Seems to be necessary too.  I can't see anywhere where Linux returns
POLLERR for i/o errors or unwritable files.

% 
% In the event that a file is FREAD|FWRITE (which is allowed by POSIX, but
% has undefined behavior), we poll for both.
% 
% MFC after:	3 days
% ----------------------------

select() is interestingly different than poll().  It can't return POLLERR.
Thus, the old broken behaviour gave the best close to possible behaviour
for select() at the usual level.  The POLLERR's should make it return
success, and the false successes in the kernel would have done the same.
Only cases where there were no false successes in the kernel were broken.

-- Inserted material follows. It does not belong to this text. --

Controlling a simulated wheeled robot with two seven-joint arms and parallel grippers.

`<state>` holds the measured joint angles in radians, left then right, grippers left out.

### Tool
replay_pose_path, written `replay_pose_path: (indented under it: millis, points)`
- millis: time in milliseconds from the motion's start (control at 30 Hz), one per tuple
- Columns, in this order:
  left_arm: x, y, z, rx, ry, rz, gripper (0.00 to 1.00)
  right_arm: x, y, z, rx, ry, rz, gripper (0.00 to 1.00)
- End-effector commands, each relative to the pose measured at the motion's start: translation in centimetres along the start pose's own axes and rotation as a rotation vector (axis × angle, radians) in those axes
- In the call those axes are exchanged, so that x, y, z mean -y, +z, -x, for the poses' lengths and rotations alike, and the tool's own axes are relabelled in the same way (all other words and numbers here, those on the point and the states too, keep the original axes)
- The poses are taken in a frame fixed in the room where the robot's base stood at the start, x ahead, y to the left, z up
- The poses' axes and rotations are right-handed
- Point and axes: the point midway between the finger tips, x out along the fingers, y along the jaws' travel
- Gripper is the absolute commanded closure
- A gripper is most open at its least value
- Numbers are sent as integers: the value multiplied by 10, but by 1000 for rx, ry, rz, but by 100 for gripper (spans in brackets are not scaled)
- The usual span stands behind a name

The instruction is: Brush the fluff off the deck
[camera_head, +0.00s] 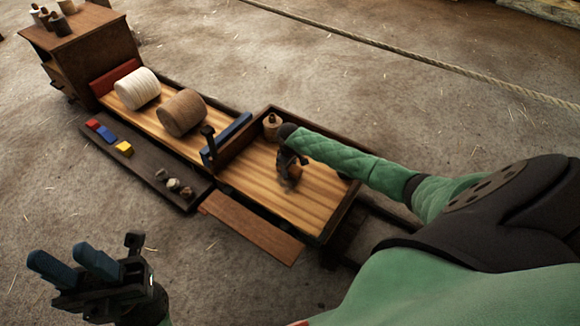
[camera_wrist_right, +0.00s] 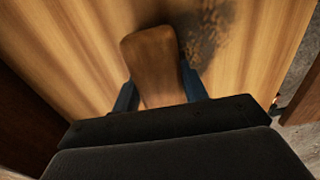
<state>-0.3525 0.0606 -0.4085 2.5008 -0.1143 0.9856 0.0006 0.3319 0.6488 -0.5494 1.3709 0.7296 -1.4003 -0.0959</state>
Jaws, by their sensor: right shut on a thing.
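The deck (camera_head: 315,210) is the pale striped wooden floor of the dark-framed section at the right; it also fills much of the right wrist view (camera_wrist_right: 75,50). My right gripper (camera_head: 290,163) is low over the deck. In the right wrist view its blue fingers (camera_wrist_right: 160,88) are shut on a brown wooden piece, seemingly the brush handle (camera_wrist_right: 153,60). A dark fuzzy patch (camera_wrist_right: 205,30) lies beside the handle; I cannot tell whether it is fluff or bristles. My left gripper (camera_head: 75,262) is open and empty, off the deck at the lower left.
White (camera_head: 138,88) and brown (camera_head: 181,112) twine spools sit on the adjoining tray. A dark side shelf (camera_head: 145,160) holds coloured blocks and small stones. A small wooden bobbin (camera_head: 271,125) stands in the deck's far corner. A brown board (camera_head: 250,228) projects from the deck's near side.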

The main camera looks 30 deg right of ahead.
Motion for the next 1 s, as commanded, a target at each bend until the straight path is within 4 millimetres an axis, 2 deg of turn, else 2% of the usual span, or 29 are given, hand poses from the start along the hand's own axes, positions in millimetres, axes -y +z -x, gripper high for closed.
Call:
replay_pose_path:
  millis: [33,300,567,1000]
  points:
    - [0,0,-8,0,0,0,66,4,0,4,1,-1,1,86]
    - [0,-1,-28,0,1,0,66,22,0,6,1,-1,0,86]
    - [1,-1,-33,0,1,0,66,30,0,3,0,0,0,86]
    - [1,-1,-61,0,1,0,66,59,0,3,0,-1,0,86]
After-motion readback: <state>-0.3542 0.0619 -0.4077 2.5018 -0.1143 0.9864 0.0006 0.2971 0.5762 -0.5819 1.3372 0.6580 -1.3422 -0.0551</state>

% @@ -1326,58 +1549,66 @@ pipe_poll(fp, events, active_cred, td)
%  	struct ucred *active_cred;
%  	struct thread *td;
%  {
% -	struct pipe *rpipe = fp->f_data;
% +	struct pipeinfo *pip = fp->f_data;
% +	struct pipe *rpipe;
%  	struct pipe *wpipe;
%  	int revents = 0;
%  #ifdef MAC
%  	int error;
%  #endif
% 
% -	wpipe = rpipe->pipe_peer;
% +	rpipe = pip->pi_rpipe;
% +	wpipe = pip->pi_wpipe->pipe_peer;
%  	PIPE_LOCK(rpipe);
%  #ifdef MAC
%  	error = mac_pipe_check_poll(active_cred, rpipe->pipe_pair);
%  	if (error)
% -		goto locked_error;
% +		return (0);

Seems to be broken.  The unlock is now missing.

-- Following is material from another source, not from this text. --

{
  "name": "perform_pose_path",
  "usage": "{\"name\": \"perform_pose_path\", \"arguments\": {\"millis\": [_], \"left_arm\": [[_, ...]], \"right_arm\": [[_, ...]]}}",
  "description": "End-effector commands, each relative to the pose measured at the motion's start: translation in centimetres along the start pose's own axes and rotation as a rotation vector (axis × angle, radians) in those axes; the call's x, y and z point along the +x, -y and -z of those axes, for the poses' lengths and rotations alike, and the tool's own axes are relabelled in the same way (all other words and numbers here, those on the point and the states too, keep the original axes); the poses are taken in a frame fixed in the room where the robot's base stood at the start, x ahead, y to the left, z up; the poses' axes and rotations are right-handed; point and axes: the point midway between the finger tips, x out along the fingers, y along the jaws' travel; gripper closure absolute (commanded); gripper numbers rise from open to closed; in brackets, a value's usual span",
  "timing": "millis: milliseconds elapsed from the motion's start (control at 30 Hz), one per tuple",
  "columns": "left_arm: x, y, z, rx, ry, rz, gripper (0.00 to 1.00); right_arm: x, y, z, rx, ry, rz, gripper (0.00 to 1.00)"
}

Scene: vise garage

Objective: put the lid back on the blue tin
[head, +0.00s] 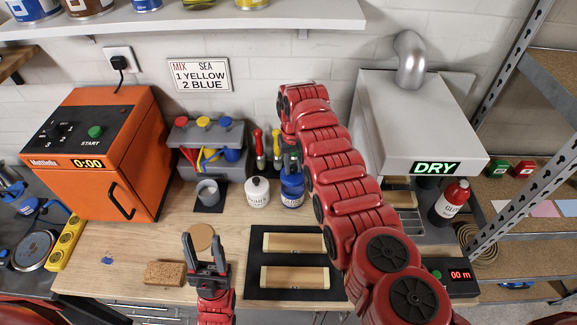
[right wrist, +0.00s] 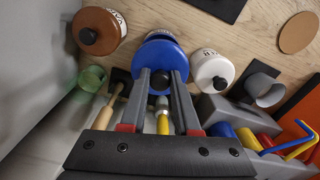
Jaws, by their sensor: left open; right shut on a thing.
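The blue tin (head: 291,194) stands on the bench beside the white tin, and its rim shows in the right wrist view (right wrist: 160,35). The blue lid (right wrist: 160,58) is over the tin. My right gripper (right wrist: 160,82) is shut on the lid's dark knob. I cannot tell whether the lid is fully seated or slightly above the rim. In the head view my right gripper (head: 291,162) is partly hidden by its own red arm. My left gripper (head: 205,243) is open and empty near the bench's front edge, with its fingers pointing away from me.
A white tin (head: 257,192) stands close left of the blue tin. A brown tin (right wrist: 98,31) is on its other side. Tools with red and yellow handles (head: 260,148) stand behind. A grey cup (head: 208,190) and a sponge (head: 165,273) are farther left.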

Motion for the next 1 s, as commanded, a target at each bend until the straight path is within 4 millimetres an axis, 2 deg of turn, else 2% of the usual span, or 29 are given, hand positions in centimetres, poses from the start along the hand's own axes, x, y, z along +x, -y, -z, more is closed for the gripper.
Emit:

I don't like defaults set by initializations in declarations 'revents
= 0'.  Both the default and the return of 0 here seem to be wrong.
This is an error condition, so I think POLLERR should be returned, as
about.  Otherwise, poll() will probably block.  And the block is not
just transient, at least in the above since the error condition can
never go away.  You will only be saved from blocking forever if there
is success on some other file descriptor or event.

%  #endif
% -	if (events & (POLLIN | POLLRDNORM))
% -		if ((rpipe->pipe_state & PIPE_DIRECTW) ||
% -		    (rpipe->pipe_buffer.cnt > 0))
% -			revents |= events & (POLLIN | POLLRDNORM);
% +	if (fp->f_flag & FREAD) {
% +		if (events & (POLLIN | POLLRDNORM))
% +			if ((rpipe->pipe_state & PIPE_DIRECTW) ||
% +			    (rpipe->pipe_buffer.cnt > 0))
% +				revents |= events & (POLLIN | POLLRDNORM);

The change in fifos_vnops.c was done cleanly by adding the FREAD check
to the events mask check.  With fifos now polled here, it is needed
(modulo bugs) here too.  But here it makes the important changes for
fifos, if any, unreadable by indenting everything.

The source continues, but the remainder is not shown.